Exercise instructions: Print exactly the lines that run from the line containing "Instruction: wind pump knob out" to the line containing "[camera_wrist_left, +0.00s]", both included, and nothing else; pictures stay out.

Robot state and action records

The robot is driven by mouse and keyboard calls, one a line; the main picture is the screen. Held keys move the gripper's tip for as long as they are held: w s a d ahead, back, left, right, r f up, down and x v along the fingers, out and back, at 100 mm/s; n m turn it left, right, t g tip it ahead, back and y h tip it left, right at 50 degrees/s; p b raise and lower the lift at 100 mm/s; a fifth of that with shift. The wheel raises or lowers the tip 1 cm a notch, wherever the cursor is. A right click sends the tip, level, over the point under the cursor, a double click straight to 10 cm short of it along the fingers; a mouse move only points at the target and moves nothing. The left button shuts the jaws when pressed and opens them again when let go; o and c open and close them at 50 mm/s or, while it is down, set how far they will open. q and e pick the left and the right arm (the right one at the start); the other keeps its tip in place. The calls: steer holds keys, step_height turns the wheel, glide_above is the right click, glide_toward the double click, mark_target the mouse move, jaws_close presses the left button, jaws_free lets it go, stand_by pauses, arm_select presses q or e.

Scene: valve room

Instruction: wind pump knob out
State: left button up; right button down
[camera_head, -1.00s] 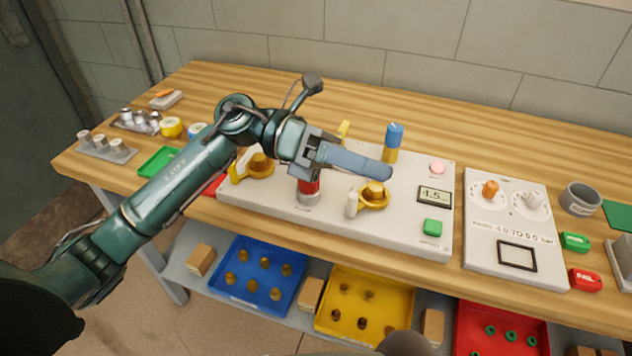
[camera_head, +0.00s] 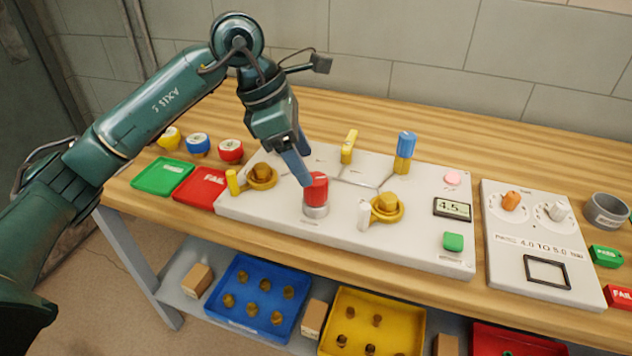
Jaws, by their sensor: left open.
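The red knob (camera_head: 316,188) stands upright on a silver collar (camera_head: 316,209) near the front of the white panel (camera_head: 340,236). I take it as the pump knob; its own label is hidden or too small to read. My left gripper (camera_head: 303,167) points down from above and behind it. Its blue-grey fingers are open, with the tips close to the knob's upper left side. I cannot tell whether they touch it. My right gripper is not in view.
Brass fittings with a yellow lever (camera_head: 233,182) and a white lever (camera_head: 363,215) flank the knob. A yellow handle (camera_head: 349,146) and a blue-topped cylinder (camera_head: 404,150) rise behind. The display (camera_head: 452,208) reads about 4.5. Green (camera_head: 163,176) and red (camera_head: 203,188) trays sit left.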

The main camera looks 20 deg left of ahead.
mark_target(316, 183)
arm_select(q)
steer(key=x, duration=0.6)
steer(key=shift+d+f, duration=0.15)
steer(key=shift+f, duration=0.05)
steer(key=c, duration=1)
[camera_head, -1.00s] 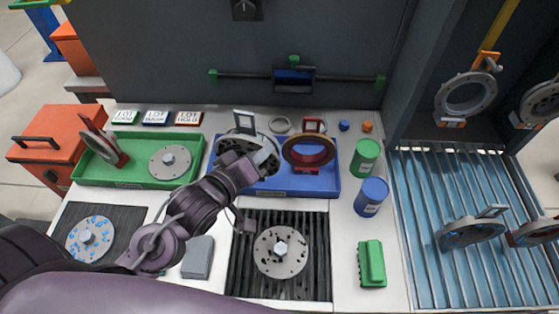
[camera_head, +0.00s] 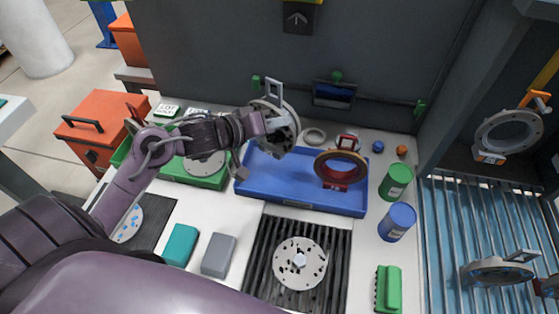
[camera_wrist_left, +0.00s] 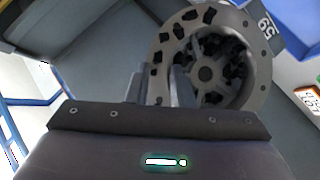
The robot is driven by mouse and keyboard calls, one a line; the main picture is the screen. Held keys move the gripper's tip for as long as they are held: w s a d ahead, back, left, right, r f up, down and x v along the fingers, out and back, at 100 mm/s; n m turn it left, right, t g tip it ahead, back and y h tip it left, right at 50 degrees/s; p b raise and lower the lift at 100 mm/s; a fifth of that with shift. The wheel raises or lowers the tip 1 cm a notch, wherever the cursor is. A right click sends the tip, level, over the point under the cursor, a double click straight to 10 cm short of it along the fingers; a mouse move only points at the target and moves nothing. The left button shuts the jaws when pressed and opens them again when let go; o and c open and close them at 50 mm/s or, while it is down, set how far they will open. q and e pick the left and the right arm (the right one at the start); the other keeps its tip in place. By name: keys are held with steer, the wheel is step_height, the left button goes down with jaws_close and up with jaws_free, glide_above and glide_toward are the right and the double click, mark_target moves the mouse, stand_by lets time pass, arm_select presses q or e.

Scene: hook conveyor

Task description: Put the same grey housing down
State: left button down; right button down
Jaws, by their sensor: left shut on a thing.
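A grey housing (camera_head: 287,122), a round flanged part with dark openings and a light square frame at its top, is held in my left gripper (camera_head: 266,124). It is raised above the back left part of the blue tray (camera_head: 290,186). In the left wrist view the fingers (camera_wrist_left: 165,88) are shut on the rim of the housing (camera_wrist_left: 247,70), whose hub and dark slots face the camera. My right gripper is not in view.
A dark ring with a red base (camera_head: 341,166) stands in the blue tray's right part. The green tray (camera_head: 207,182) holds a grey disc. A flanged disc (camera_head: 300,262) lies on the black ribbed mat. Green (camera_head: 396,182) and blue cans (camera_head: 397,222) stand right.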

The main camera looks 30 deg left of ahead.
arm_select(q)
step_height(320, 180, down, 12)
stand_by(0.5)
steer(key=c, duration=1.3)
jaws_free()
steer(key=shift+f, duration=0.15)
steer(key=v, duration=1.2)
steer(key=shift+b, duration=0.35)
--
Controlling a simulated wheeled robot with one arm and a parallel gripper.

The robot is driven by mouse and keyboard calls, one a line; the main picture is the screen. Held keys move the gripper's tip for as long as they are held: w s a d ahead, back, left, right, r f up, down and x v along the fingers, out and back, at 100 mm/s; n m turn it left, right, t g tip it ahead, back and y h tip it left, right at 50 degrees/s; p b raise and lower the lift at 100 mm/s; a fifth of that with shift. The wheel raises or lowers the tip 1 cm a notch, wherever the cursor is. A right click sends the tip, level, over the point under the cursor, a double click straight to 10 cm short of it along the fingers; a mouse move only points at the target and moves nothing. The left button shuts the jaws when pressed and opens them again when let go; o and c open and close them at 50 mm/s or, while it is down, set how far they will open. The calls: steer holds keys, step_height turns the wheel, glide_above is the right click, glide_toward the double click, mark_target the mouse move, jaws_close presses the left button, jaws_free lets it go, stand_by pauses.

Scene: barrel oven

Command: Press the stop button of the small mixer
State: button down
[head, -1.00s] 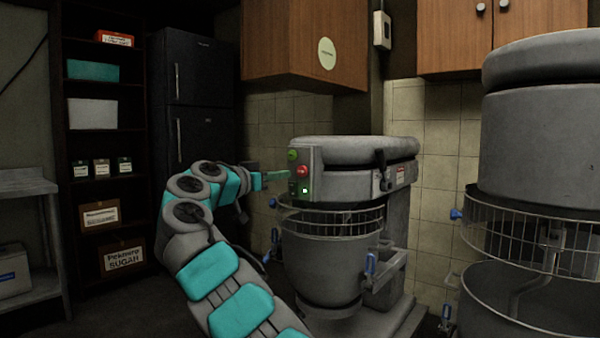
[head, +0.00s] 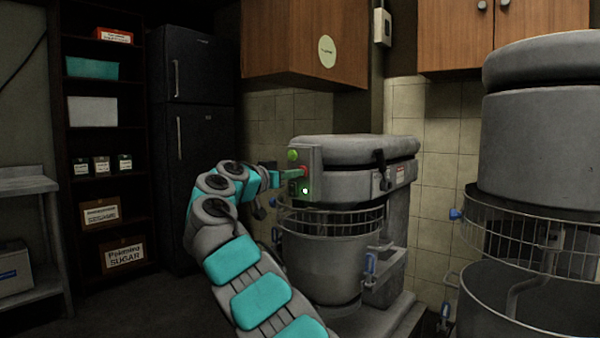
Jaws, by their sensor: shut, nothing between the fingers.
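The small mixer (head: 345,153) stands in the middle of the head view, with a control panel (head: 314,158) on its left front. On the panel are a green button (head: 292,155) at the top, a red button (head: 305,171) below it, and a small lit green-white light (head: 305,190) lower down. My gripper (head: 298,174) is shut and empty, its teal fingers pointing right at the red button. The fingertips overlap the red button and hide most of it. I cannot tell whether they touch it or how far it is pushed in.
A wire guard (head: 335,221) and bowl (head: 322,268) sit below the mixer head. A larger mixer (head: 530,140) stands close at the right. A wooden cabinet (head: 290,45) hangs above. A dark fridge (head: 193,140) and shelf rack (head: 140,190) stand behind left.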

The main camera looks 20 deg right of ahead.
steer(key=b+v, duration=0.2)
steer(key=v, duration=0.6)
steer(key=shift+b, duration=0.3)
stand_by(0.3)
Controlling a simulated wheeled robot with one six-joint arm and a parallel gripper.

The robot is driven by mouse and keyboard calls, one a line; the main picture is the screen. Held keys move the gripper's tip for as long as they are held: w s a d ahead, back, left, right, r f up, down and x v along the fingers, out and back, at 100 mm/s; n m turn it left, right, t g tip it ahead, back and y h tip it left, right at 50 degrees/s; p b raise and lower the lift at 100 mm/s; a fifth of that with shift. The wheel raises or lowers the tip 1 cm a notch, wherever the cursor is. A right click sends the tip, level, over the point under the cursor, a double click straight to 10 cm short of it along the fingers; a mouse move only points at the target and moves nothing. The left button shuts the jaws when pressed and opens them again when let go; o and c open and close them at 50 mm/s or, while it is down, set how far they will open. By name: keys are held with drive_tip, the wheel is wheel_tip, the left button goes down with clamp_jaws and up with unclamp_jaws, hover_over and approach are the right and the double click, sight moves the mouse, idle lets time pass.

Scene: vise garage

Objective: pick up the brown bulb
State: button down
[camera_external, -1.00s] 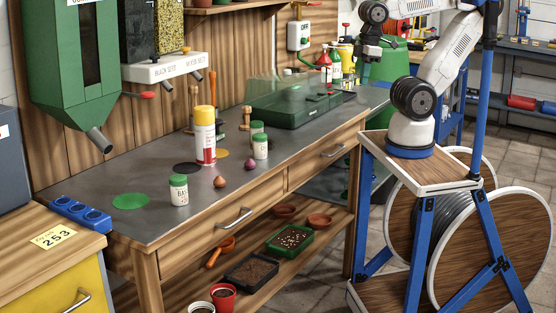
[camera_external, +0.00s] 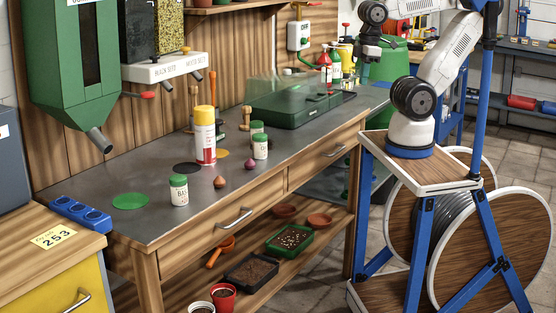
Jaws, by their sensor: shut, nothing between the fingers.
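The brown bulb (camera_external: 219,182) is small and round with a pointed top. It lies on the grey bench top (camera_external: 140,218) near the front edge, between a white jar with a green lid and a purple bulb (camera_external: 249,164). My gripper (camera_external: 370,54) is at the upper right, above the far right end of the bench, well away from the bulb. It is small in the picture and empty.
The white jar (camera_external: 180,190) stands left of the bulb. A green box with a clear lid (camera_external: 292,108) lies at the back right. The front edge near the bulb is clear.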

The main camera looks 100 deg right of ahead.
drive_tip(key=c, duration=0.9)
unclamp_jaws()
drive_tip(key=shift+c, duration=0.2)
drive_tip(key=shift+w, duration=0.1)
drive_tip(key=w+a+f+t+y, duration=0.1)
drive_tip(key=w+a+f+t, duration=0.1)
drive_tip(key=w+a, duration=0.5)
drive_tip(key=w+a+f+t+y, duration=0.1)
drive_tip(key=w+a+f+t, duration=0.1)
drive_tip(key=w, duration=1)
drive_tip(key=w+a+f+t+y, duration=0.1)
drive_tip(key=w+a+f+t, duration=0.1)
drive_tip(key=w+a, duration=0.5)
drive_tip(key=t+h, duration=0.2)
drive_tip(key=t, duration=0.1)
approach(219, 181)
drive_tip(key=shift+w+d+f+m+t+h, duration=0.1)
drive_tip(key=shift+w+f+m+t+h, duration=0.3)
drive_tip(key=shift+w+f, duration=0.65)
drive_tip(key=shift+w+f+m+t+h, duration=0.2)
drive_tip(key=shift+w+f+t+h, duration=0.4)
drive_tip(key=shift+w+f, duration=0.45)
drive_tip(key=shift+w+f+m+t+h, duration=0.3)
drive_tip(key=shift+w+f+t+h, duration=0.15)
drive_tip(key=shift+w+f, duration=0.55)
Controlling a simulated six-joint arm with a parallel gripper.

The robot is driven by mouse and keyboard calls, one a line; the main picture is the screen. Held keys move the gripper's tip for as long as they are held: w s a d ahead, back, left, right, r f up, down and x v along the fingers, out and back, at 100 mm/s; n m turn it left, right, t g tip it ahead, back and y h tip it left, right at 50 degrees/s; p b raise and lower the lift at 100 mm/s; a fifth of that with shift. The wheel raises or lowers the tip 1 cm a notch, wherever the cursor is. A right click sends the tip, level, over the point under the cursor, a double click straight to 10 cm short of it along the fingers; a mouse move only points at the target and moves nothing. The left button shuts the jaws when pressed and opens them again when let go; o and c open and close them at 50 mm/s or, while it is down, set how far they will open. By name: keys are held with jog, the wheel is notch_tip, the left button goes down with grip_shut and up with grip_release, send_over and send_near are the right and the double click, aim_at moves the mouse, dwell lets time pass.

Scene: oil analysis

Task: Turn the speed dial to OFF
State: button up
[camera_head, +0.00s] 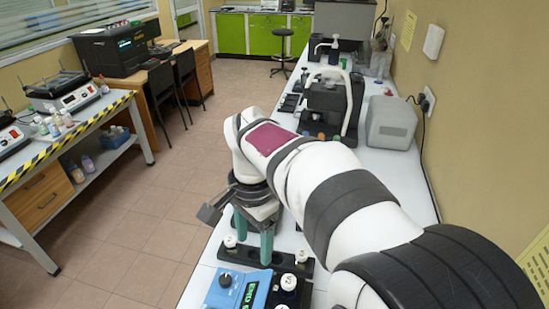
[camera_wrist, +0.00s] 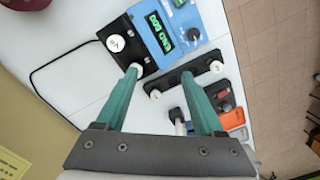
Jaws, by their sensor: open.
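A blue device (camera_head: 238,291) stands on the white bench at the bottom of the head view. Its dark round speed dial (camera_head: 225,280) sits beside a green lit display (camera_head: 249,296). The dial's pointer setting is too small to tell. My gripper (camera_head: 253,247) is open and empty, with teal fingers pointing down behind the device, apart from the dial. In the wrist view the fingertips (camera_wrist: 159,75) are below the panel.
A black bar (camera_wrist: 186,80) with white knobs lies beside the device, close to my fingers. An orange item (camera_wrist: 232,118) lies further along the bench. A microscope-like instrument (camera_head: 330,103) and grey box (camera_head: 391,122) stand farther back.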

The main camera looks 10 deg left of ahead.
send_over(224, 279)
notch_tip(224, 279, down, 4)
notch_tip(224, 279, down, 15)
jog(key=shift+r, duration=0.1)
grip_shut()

Finished exercise:
Instruction: wind pump knob out
State: left button up; right button down
[camera_head, -1.00s] 
[camera_head, +0.00s] 
Jaws, by their sensor: left open.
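The red knob (camera_head: 316,188) stands upright on a silver collar (camera_head: 316,209) near the front of the white panel (camera_head: 340,236). I take it as the pump knob; its own label is hidden or too small to read. My left gripper (camera_head: 303,167) points down from above and behind it. Its blue-grey fingers are open, with the tips close to the knob's upper left side. I cannot tell whether they touch it. My right gripper is not in view.
Brass fittings with a yellow lever (camera_head: 233,182) and a white lever (camera_head: 363,215) flank the knob. A yellow handle (camera_head: 349,146) and a blue-topped cylinder (camera_head: 404,150) rise behind. The display (camera_head: 452,208) reads about 4.5. Green (camera_head: 163,176) and red (camera_head: 203,188) trays sit left.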

The main camera looks 20 deg left of ahead.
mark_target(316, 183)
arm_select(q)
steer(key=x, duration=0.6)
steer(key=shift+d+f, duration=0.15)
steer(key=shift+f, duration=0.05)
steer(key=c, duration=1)
[camera_head, -1.00s] 
[camera_head, +0.00s] 
[camera_wrist_left, +0.00s] 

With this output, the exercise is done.